## Input:
begin

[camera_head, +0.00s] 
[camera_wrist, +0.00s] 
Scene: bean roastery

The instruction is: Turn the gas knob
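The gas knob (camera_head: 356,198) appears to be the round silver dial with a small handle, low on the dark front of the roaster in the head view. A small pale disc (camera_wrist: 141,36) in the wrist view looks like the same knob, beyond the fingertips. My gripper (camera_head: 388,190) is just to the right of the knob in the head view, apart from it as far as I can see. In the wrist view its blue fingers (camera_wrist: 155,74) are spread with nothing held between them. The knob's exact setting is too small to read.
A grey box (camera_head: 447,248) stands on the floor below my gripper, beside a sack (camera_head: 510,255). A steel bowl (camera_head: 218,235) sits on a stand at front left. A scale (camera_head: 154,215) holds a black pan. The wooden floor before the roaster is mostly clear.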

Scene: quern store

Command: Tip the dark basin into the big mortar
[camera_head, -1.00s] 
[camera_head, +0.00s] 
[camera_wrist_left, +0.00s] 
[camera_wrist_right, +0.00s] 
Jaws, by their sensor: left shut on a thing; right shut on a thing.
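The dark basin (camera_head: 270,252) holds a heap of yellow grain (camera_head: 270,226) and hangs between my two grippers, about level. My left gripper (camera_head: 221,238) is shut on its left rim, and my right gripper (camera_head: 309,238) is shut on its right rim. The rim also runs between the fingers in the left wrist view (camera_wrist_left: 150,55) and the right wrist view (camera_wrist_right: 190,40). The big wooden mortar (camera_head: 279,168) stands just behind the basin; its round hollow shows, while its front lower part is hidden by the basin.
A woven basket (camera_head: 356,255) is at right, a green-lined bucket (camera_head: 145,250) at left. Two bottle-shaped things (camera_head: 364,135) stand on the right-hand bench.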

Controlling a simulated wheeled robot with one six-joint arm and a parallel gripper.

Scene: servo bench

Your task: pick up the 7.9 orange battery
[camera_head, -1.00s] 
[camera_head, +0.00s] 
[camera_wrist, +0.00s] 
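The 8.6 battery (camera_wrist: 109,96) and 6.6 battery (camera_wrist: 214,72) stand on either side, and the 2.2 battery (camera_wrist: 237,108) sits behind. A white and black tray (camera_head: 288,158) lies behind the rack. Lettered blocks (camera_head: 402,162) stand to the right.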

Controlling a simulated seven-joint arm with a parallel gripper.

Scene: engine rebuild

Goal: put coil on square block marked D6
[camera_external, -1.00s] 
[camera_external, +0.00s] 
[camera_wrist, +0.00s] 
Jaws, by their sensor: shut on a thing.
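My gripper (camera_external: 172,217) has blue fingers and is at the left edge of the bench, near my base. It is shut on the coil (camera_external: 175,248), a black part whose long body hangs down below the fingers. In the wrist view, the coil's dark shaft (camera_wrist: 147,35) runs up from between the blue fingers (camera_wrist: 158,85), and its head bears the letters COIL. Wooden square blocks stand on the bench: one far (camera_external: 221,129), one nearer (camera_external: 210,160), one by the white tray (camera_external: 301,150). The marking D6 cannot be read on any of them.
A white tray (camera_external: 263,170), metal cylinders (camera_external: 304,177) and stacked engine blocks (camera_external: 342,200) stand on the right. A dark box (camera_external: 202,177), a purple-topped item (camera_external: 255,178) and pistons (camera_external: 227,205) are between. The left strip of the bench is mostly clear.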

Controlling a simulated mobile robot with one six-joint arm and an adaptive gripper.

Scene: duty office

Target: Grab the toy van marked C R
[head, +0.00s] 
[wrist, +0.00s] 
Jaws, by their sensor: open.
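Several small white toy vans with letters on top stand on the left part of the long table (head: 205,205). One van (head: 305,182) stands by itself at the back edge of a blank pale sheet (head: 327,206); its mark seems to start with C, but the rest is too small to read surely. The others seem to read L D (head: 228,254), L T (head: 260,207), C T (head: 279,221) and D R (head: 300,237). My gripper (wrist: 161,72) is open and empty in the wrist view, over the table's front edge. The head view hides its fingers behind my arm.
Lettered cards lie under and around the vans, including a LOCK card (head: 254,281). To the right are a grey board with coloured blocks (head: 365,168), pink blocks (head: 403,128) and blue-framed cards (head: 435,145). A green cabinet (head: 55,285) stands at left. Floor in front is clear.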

end

## Task directions:
Reproduce each line verbatim.

## Problem solution:
[camera_head, +0.00s] 
[camera_wrist, +0.00s] 
Scene: bean roastery

The instruction is: Turn the gas knob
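The gas knob (camera_head: 356,198) appears to be the round silver dial with a small handle, low on the dark front of the roaster in the head view. A small pale disc (camera_wrist: 141,36) in the wrist view looks like the same knob, beyond the fingertips. My gripper (camera_head: 388,190) is just to the right of the knob in the head view, apart from it as far as I can see. In the wrist view its blue fingers (camera_wrist: 155,74) are spread with nothing held between them. The knob's exact setting is too small to read.
A grey box (camera_head: 447,248) stands on the floor below my gripper, beside a sack (camera_head: 510,255). A steel bowl (camera_head: 218,235) sits on a stand at front left. A scale (camera_head: 154,215) holds a black pan. The wooden floor before the roaster is mostly clear.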

Scene: quern store

Command: Tip the dark basin into the big mortar
[camera_head, -1.00s] 
[camera_head, +0.00s] 
[camera_wrist_left, +0.00s] 
[camera_wrist_right, +0.00s] 
Jaws, by their sensor: left shut on a thing; right shut on a thing.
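The dark basin (camera_head: 270,252) holds a heap of yellow grain (camera_head: 270,226) and hangs between my two grippers, about level. My left gripper (camera_head: 221,238) is shut on its left rim, and my right gripper (camera_head: 309,238) is shut on its right rim. The rim also runs between the fingers in the left wrist view (camera_wrist_left: 150,55) and the right wrist view (camera_wrist_right: 190,40). The big wooden mortar (camera_head: 279,168) stands just behind the basin; its round hollow shows, while its front lower part is hidden by the basin.
A woven basket (camera_head: 356,255) is at right, a green-lined bucket (camera_head: 145,250) at left. Two bottle-shaped things (camera_head: 364,135) stand on the right-hand bench.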

Controlling a simulated wheeled robot with one six-joint arm and a parallel gripper.

Scene: servo bench

Your task: pick up the 7.9 orange battery
[camera_head, -1.00s] 
[camera_head, +0.00s] 
[camera_wrist, +0.00s] 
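The 8.6 battery (camera_wrist: 109,96) and 6.6 battery (camera_wrist: 214,72) stand on either side, and the 2.2 battery (camera_wrist: 237,108) sits behind. A white and black tray (camera_head: 288,158) lies behind the rack. Lettered blocks (camera_head: 402,162) stand to the right.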

Controlling a simulated seven-joint arm with a parallel gripper.

Scene: engine rebuild

Goal: put coil on square block marked D6
[camera_external, -1.00s] 
[camera_external, +0.00s] 
[camera_wrist, +0.00s] 
Jaws, by their sensor: shut on a thing.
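My gripper (camera_external: 172,217) has blue fingers and is at the left edge of the bench, near my base. It is shut on the coil (camera_external: 175,248), a black part whose long body hangs down below the fingers. In the wrist view, the coil's dark shaft (camera_wrist: 147,35) runs up from between the blue fingers (camera_wrist: 158,85), and its head bears the letters COIL. Wooden square blocks stand on the bench: one far (camera_external: 221,129), one nearer (camera_external: 210,160), one by the white tray (camera_external: 301,150). The marking D6 cannot be read on any of them.
A white tray (camera_external: 263,170), metal cylinders (camera_external: 304,177) and stacked engine blocks (camera_external: 342,200) stand on the right. A dark box (camera_external: 202,177), a purple-topped item (camera_external: 255,178) and pistons (camera_external: 227,205) are between. The left strip of the bench is mostly clear.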

Controlling a simulated mobile robot with one six-joint arm and an adaptive gripper.

Scene: duty office

Target: Grab the toy van marked C R
[head, +0.00s] 
[wrist, +0.00s] 
Jaws, by their sensor: open.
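Several small white toy vans with letters on top stand on the left part of the long table (head: 205,205). One van (head: 305,182) stands by itself at the back edge of a blank pale sheet (head: 327,206); its mark seems to start with C, but the rest is too small to read surely. The others seem to read L D (head: 228,254), L T (head: 260,207), C T (head: 279,221) and D R (head: 300,237). My gripper (wrist: 161,72) is open and empty in the wrist view, over the table's front edge. The head view hides its fingers behind my arm.
Lettered cards lie under and around the vans, including a LOCK card (head: 254,281). To the right are a grey board with coloured blocks (head: 365,168), pink blocks (head: 403,128) and blue-framed cards (head: 435,145). A green cabinet (head: 55,285) stands at left. Floor in front is clear.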

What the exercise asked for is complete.